SETTLEMENT OF LITIGATION

This supplemental disclosure is being filed in connection with the Company’s settlement of a certain litigation relating to the Merger Agreement which remains subject to the negotiation of a stipulation of settlement and approval by the Court in the Delman action, defined below. As previously disclosed beginning on page 77 of the Proxy Statement, a lawsuit relating to the Merger Agreement filed by a purported shareholder was brought against the Company, the Company’s board of directors, Parent, Merger Sub, Apax Investors and Apax. This lawsuit, Delman v. Quality Distribution, Inc., et al. (“Delman action”) was filed in the Circuit Court of the 13th Judicial Circuit in and for Hillsborough County, Florida. This lawsuit was brought individually and on behalf of a putative class of the Company’s shareholders, and alleges that the members of our board of directors breached their fiduciary duties in connection with the proposed acquisition of the Company by Parent, depriving the Company’s shareholders of the full and fair value of their ownership interest in the Company. The action further alleges that the Company has failed to inform the Company’s shareholders of material facts regarding the proposed transaction, and additionally, alleges that Apax, Parent, Merger Sub and the Apax Investors aided and abetted the alleged breaches by the Company’s board of directors. The Delman action purports to seek equitable relief, including, among other things, to enjoin consummation of the transactions contemplated by the Merger Agreement, as well as compensatory and/or recissory damages, and an award of all costs, including attorneys’ fees and other expenses.

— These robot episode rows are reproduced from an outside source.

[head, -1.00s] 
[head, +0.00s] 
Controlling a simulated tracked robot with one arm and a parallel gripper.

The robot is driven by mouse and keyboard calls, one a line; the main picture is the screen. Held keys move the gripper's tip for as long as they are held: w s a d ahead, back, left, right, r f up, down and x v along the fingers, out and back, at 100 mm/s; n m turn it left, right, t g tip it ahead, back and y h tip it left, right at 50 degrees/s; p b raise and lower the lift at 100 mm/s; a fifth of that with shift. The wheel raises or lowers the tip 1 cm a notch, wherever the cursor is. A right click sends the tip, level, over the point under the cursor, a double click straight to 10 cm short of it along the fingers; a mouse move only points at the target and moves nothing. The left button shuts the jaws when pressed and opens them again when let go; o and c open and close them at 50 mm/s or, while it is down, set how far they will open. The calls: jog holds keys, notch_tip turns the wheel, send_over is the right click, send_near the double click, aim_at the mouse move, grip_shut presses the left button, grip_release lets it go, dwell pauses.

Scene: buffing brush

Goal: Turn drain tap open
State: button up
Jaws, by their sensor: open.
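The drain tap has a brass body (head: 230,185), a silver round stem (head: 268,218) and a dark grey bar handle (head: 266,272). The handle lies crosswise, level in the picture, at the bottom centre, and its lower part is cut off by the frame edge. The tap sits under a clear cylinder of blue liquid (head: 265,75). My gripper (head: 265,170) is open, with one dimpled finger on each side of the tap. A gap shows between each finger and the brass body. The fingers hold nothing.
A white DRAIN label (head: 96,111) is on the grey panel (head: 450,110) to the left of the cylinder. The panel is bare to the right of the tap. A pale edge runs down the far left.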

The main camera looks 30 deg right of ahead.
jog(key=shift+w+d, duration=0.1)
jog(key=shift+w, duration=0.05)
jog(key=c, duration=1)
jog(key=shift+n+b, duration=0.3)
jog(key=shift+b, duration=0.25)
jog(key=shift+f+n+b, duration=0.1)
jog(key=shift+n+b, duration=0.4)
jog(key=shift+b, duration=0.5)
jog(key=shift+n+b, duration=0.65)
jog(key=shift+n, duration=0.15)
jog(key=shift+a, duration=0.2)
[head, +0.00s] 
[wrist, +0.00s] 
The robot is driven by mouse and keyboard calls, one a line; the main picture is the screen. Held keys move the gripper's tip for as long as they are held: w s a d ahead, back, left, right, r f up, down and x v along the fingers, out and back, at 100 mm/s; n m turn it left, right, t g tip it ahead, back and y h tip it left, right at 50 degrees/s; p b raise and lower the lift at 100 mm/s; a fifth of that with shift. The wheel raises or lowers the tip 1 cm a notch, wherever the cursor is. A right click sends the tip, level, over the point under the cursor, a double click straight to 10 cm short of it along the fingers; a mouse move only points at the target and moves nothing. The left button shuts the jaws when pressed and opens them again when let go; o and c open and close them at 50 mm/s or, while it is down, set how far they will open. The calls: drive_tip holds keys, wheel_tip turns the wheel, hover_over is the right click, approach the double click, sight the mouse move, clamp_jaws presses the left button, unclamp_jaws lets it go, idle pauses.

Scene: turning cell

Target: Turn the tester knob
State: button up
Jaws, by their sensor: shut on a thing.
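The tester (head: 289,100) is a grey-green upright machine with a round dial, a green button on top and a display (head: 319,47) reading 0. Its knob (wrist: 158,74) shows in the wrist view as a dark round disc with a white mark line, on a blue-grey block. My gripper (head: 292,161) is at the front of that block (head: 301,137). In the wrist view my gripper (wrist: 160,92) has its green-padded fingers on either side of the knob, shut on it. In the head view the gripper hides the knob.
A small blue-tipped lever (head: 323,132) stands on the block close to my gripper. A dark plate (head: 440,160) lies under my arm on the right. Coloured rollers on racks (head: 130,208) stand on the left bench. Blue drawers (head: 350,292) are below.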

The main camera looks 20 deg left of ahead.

The Company believes that no further disclosure is required to supplement the Proxy Statement under applicable laws; however, to avoid the risk that the lawsuit may delay or otherwise adversely affect the consummation of the transactions contemplated by the Merger Agreement, and to minimize the expense of defending such action, the Company has agreed to make certain supplemental disclosures related to the Merger Agreement and the transactions contemplated thereby, all of which are set forth below.

SUPPLEMENTAL DISCLOSURES

In connection with the settlement of the lawsuit as described in this supplemental disclosure, the Company has agreed to make these supplemental disclosures to the Proxy Statement. These supplemental disclosures should be read in conjunction with the Proxy Statement, which should be read in its entirety.

The following disclosure supplements the disclosure under the heading “Background of the Merger” by amending and restating the second full paragraph on page 29 as follows:

On June 13, 2014, Mr. Karandikar called Mr. Enzor to communicate Apax’s interest in making a formal proposal to acquire the Company. Later that afternoon, Apax delivered a letter to our board outlining a preliminary non-binding proposal for the purchase of 100% of the outstanding common shares of the Company by Apax at a price per share of $16.75-$17.00 in cash. The closing price of the Company’s shares on June 13, 2014 was $15.11 per share. Apax’s proposal implied a premium of approximately 11%-12.5% to our then current stock price and it included a request that the Company enter into exclusive negotiations with Apax regarding a potential transaction for a period of five weeks. Additionally, among other matters, Apax’s proposal indicated a desire to develop a capital structure that would provide maximum flexibility after the consummation of the transaction to enable the Company to pursue growth initiatives. The proposal also expressed Apax’s interest in keeping the Company’s current management team in place. Apax’s proposal indicated that, at the appropriate time and with the board of directors’ approval, Apax would invite a discussion regarding management’s participation in the equity of the ongoing Company.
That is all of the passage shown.